I didn't know John was in the club until he was in the middle of a big commotion. He was so drunk that he had wrapped a Kotex sanitary napkin around his head. When one of the waitresses tried to quiet him, he shouted, "Don't you know who I am?" Her answer was repeated the next day in all the record company offices and later in lots of magazine articles: "To me, you're just some ass -- with a Kotex on his head." A bouncer escorted John and his party out onto Santa Monica Boulevard.

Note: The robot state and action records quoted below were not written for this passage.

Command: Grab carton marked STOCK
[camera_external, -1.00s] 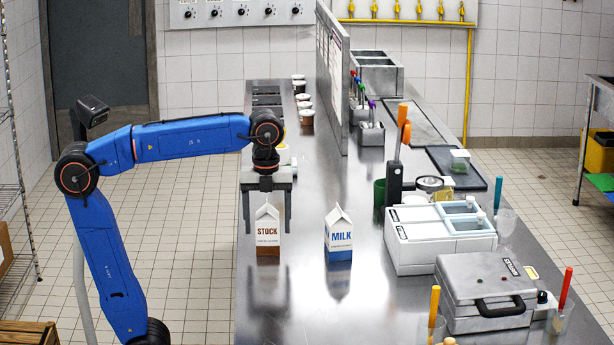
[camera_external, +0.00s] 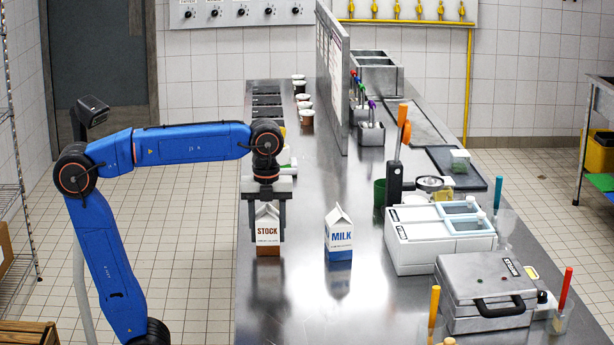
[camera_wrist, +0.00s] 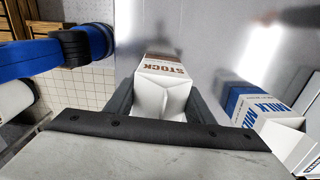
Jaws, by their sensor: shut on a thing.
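The STOCK carton (camera_external: 268,236) is white with brown lettering and a brown base, and stands upright on the steel counter. My gripper (camera_external: 268,238) points down over it, with one finger on each side, shut on the carton. In the wrist view the carton (camera_wrist: 163,84) sits between the two dark fingers, its gabled top toward the camera. Part of its sides is hidden by the fingers. The carton's base appears to be at the counter surface.
A blue-and-white MILK carton (camera_external: 340,236) stands a short way to the right, apart from my gripper. Farther right are a white twin-lid unit (camera_external: 425,245) and a grey press (camera_external: 485,300). The steel counter (camera_external: 300,310) is clear in front.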

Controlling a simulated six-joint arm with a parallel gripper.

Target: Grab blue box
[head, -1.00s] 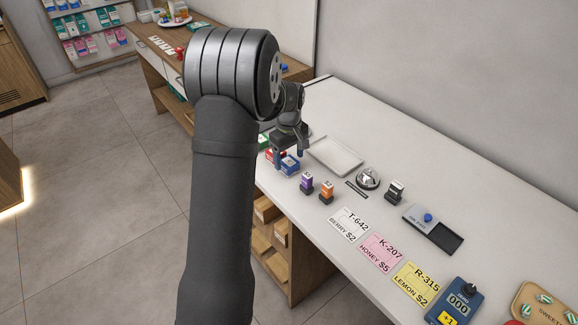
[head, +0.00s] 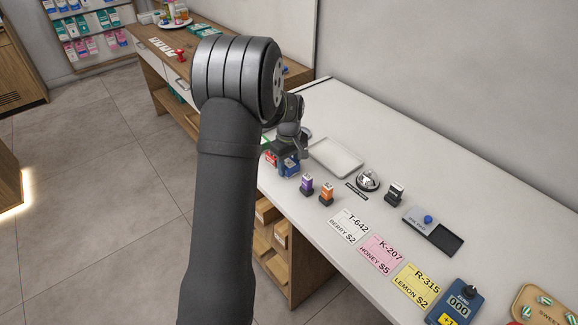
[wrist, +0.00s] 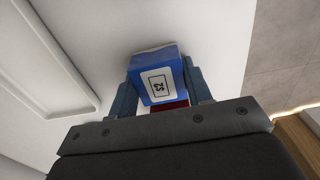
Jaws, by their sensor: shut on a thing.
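The blue box (wrist: 156,64) has a white label reading "$2" and sits between the two fingers of my gripper (wrist: 163,88) in the wrist view. My gripper is shut on it. In the head view the blue box (head: 290,167) is at the left end of the white counter, with my gripper (head: 287,157) over it. I cannot tell whether the box touches the counter. A red box (head: 271,159) is right beside it on the left, and a bit of red also shows below the blue box in the wrist view.
A white tray (head: 336,157) lies right of my gripper. A bell (head: 368,180), several price cards and a blue counter device (head: 456,303) are further right. The back of the counter is clear.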

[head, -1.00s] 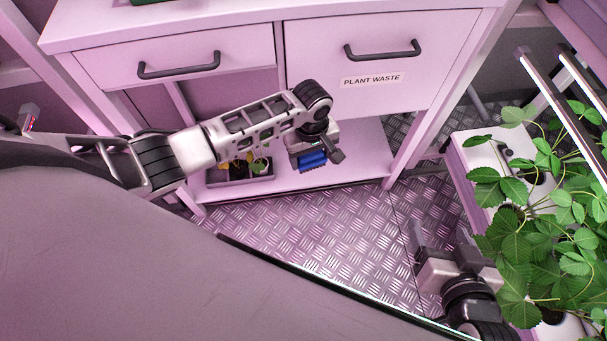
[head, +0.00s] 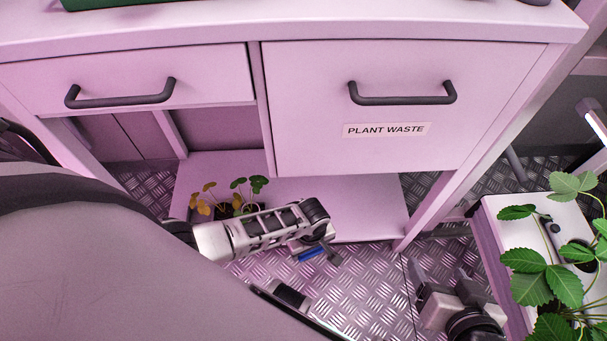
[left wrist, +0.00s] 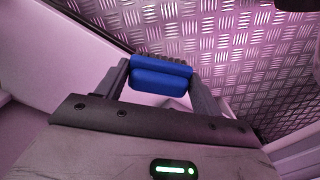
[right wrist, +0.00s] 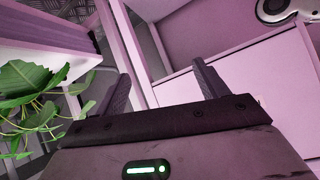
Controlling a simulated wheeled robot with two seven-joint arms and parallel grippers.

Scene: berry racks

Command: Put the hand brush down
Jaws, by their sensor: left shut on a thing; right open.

Eventually, John returned to New York with May and spent weeks trying unsuccessfully to get Phil to give him the sessions' master tapes so he could finish the album himself. By then, I was beginning to hear reports about a strain between John and Yoko Ono and the suggestion that his relationship with May was more than simply professional. John was in a terrific mood when he returned from New York a few months later. He was only supposed to be in town for a few days, but the trip was extended and May phoned one day to say that John would like me to join him for dinner. When I got to the hotel, I figured he'd have a limo waiting downstairs. But John, wearing blue jeans and a black T-shirt, suggested that I drive, and we were soon off to a nearby Chinese restaurant, where we spent a couple of hours talking about Elvis, naturally.
Back at the hotel, Around 11:30, John turned on Johnny Carson's TV show and ordered corn flakes and cream from room service. He turned the sound down on the TV and stirred the corn flakes and cream with his spoon in an almost ritualistic fashion before taking a bite.